* START MATERIAL PROVIDED *
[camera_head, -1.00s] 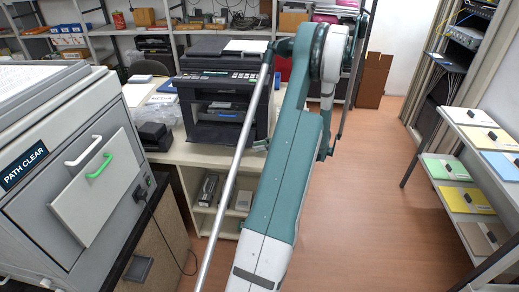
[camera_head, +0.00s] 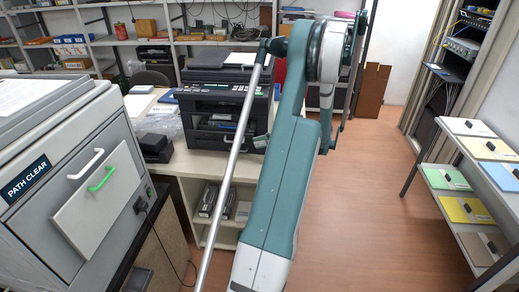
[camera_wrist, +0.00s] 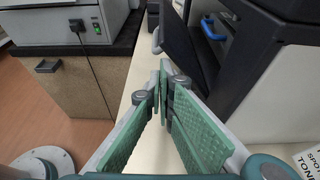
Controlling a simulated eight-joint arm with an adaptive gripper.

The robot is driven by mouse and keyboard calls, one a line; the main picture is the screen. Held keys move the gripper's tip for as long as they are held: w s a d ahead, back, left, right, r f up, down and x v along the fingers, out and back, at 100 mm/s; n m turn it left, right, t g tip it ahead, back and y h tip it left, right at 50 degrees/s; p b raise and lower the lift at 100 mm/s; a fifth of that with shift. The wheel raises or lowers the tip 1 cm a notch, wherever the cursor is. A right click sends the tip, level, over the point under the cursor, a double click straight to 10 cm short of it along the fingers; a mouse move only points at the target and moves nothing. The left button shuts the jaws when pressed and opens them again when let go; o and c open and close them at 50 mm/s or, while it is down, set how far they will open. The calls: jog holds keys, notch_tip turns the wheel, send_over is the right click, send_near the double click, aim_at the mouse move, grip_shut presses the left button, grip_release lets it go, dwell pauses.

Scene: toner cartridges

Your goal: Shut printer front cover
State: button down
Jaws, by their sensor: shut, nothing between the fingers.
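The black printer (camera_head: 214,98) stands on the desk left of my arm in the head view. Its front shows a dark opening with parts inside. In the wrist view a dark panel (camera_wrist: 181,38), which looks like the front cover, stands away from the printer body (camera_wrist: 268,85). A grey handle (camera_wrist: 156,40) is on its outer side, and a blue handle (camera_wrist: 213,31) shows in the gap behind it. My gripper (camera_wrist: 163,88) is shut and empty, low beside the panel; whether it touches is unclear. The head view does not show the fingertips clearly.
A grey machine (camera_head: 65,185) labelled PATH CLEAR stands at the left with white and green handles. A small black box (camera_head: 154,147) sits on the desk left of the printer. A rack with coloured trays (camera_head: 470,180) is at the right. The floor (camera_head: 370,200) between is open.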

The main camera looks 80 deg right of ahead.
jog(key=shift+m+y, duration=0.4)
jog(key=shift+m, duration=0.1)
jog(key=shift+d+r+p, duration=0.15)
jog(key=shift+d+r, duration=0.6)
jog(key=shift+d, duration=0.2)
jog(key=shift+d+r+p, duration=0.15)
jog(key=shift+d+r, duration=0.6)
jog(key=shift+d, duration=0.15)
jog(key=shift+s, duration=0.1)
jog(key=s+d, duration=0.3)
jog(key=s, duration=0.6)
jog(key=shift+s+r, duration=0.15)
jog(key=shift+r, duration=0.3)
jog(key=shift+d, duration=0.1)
* END MATERIAL PROVIDED *
* START MATERIAL PROVIDED *
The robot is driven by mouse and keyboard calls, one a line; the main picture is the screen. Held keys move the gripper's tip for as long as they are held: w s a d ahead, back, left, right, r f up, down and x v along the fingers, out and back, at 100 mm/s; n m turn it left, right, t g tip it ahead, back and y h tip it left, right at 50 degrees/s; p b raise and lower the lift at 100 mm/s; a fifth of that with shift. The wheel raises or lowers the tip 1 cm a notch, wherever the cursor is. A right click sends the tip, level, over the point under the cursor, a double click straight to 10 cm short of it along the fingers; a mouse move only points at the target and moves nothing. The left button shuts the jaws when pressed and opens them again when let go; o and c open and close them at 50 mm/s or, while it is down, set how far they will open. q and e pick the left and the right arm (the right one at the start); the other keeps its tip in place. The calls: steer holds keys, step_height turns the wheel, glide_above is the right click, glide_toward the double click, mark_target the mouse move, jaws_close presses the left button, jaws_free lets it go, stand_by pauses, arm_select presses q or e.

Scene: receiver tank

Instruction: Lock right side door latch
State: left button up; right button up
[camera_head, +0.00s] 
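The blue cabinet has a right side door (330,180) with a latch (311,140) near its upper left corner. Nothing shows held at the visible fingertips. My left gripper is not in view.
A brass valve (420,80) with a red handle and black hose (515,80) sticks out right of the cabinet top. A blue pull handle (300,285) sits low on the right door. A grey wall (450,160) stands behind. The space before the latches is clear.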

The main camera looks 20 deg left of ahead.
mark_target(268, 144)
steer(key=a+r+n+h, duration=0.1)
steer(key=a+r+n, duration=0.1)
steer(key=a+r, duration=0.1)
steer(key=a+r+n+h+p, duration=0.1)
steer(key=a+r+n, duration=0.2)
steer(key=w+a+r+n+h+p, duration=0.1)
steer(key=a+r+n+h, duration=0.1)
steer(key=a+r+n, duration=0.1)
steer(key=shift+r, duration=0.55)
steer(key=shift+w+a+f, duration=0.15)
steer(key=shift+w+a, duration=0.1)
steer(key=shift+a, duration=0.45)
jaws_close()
* END MATERIAL PROVIDED *
▶ [STATED EXERCISE] Extract exactly and only the span of lines that begins at the line containing "Scene: toner cartridges" and ends at the line containing "State: button down".

▶ [EXERCISE OUTPUT]
Scene: toner cartridges

Your goal: Shut printer front cover
State: button down

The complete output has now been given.